Lejos de la frialdad y la distancia que siempre establece una cámara, a través de la que se vinculó con la sociedad tras su larga convalecencia, sin Simón (el perrito que le regaló el hermano de Hugo Chávez) ni el enorme pingüino, regresó a la Casa Rosada para tomarle juramento a los nuevos ministros y aprovechó para darse un baño de calor popular con la militancia kirchnerista.
Entre la aparición del lunes y la de ayer pudieron establecerse ciertas analogías. Ninguna fue producto de la espontaneidad. Todo pareció minuciosamente urdido. Los miles de jóvenes que tuvieron libre acceso a los cuatro patios de la Casa Rosada. Su recorrida por los pasillos superiores del palacio. Los dos discursos. Los estribillos que tuvieron la reminiscencia setentista, que suelen agradar y emocionar a la Presidenta.

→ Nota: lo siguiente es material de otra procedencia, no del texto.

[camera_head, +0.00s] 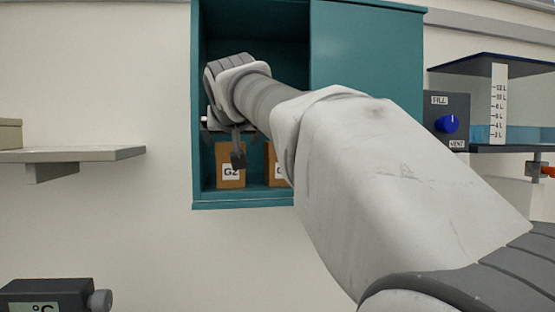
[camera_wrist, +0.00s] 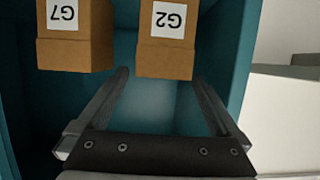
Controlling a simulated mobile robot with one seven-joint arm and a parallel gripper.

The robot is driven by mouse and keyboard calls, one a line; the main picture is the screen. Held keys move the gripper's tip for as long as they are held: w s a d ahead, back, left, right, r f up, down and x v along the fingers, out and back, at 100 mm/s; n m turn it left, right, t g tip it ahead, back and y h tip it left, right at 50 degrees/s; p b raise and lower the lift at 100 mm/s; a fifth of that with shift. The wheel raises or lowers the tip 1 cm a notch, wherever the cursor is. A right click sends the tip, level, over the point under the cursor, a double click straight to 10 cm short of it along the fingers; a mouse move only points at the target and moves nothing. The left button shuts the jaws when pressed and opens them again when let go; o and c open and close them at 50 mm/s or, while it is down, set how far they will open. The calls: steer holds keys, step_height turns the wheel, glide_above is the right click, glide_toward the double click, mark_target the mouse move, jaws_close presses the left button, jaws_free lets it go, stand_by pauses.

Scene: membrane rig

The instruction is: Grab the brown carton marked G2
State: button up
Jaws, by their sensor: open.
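The brown carton marked G2 (camera_head: 230,178) stands on the floor of a teal cabinet, at the left side of the opening. In the wrist view the G2 carton (camera_wrist: 166,58) appears upside down, its white label facing up in the picture. My gripper (camera_head: 238,158) is open and empty at the cabinet opening. In the wrist view its two fingers (camera_wrist: 160,76) point at the G2 carton, with the tips near its lower edge, the carton roughly between their lines. I cannot tell whether a finger touches it. In the head view a finger hides part of the carton.
A second brown carton, marked G7 (camera_wrist: 75,56), stands beside G2 with a gap between; my arm partly hides it in the head view (camera_head: 271,175). The teal cabinet (camera_head: 240,203) has a side wall close to G2. A door panel (camera_head: 365,55) covers its right part.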

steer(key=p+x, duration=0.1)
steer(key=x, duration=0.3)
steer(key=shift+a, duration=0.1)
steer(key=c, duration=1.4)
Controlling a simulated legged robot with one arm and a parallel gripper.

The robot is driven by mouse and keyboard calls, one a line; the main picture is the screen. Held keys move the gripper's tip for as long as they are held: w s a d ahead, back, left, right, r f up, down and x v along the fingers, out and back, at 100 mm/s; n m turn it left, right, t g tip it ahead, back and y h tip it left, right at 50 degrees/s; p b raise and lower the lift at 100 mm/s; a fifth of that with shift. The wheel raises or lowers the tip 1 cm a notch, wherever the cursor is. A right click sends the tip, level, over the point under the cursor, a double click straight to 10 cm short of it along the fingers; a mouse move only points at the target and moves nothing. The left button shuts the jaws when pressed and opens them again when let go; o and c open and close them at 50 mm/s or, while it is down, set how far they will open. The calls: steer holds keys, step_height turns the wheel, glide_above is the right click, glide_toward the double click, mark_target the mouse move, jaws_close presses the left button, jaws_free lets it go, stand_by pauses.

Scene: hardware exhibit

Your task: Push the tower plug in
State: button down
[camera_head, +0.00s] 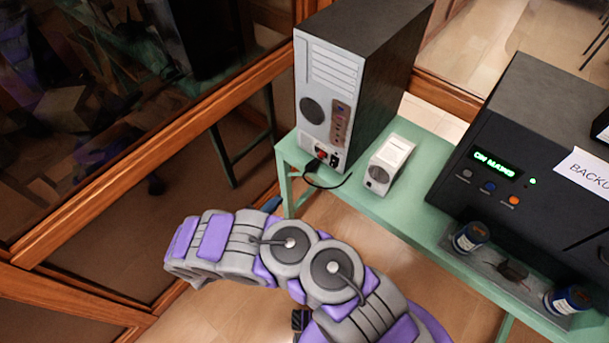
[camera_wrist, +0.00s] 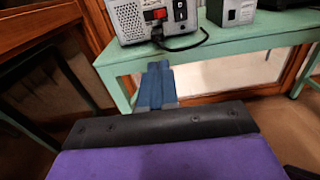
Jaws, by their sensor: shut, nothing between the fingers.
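The tower (camera_head: 325,85) is a grey and black computer case standing on the green table, its back panel facing me. Low on that panel are a red part (camera_head: 320,153) and a black socket-like part (camera_head: 334,160); the red part also shows in the wrist view (camera_wrist: 157,14). A black cord (camera_head: 325,186) loops on the table below them. Its dark plug end (camera_wrist: 157,34) appears close against the panel below the red part; I cannot tell how deep it sits. My gripper (camera_wrist: 155,80) is shut and empty, with blue fingers, in front of the table edge and apart from the plug.
The green table (camera_head: 400,215) has its front edge between my gripper and the tower. A small grey box (camera_head: 390,165) stands right of the tower. A large black unit (camera_head: 530,150) with a lit display and several cans stand farther right. A wood-framed glass partition (camera_head: 150,150) is at left.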

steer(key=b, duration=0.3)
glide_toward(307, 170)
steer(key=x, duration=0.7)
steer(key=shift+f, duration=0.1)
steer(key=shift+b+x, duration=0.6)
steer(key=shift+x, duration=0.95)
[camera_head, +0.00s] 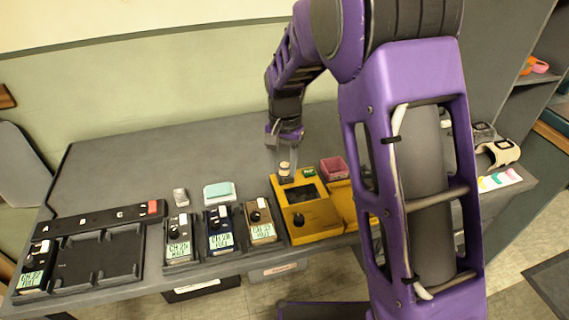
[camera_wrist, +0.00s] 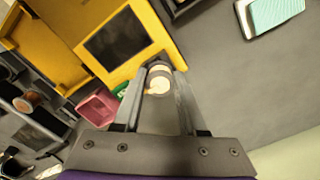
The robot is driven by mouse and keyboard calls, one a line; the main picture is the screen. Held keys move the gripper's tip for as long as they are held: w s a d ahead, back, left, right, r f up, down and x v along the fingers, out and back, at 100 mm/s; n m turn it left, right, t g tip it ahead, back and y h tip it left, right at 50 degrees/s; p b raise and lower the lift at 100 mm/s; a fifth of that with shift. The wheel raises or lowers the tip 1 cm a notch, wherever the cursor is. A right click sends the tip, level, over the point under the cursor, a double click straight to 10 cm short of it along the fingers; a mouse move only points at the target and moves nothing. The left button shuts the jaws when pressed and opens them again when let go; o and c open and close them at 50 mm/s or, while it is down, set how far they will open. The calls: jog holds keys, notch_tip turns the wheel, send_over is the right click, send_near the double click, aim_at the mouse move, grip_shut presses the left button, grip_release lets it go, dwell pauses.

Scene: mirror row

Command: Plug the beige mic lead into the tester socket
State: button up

Sin embargo, pareció advertirse alguna grieta entre ese teatro del reencuentro y el libreto que volvió a desempolvar Cristina para dirigirse a los militantes. Muchas de sus palabras sonaron descolgadas de la realidad que ella misma se ha dispuesto transitar en el arranque de la transición, tras la dura derrota de octubre. La designación de Jorge Capitanich sería el indicativo, por ejemplo, de la necesidad perentoria de dinamizar una gestión que ha empalidecido, en su segundo mandato, hasta el peligro. Juan Manuel Abal Medina, el ministro saliente, fue en ese aspecto un fiasco. Pero la Presidenta alardeó sobre una administración en hipótesis floreciente.
Eludió cualquier mención al problema externo (en 48 horas se han ido 280 millones de dólares de las reservas del Banco Central) debido al cual, hace un par de días, adoptó tres decisiones. Nombró a Axel Kicillof como nuevo titular de Economía; despidió a Mercedes Marcó del Pont del Central y llevó allí a Juan Carlos Fábrega; se deshizo además de Guillermo Moreno, el hombre fuerte de la era K frente al cual sucumbieron, en una década, jefes de Gabinete y hasta ministros de Economía.
A contramano de esas decisiones, Cristina subrayó como un supuesto logro del modelo la caída del desempleo a un 6,8%, según las cifras oficiales conocidas en las últimas horas. Esos son, justamente, los números del INDEC que intervino durante años el saliente Moreno. La misma entidad que difunde los índices de inflación divorciados de los bolsillos populares. El problema de la inflación ha sido asumido por el peronismo como una razón determinante de la derrota electoral. Se lo hicieron saber los intendentes del conurbano y los gobernadores. Esa presión terminó provocando la cesantía del ex secretario de Comercio. El regodeo presidencial pareció apuntalado, tal vez por casualidad, con otras estadísticas del INDEC. En ellas se comunicó ayer que Resistencia tendría ahora desocupación cero. En suma, no hay gente que carezca de trabajo. Capitanich fue hasta ayer mandatario de Chaco. En esa provincia está instalada una fuerte controversia por esos números. No hubiera sido necesaria semejante distorsión para darle la bienvenida a Capitanich a la Jefatura de Gabinete.
Cristina respaldó también la posibilidad de inversiones en YPF que, aseguró con cierta temeridad, habría sido la empresa que más ganancias obtuvo en el primer semestre. Fue un aval a la gestión de Miguel Galuccio y al controvertido acuerdo con la petrolera Chevron para la exploración de Vaca Muerta, en Neuquén. Prometió, por otra parte, fondos millonarios para rehacer el sistema ferroviario destruido en la década kirchnerista. Y realzó la gestión en Aerolíneas Argentinas, bajo la mirada satisfecha de su titular, Mariano Recalde.
Pareció, de verdad, un discurso enmohecido. Distante de los votos de octubre y de sus propias recientes decisiones.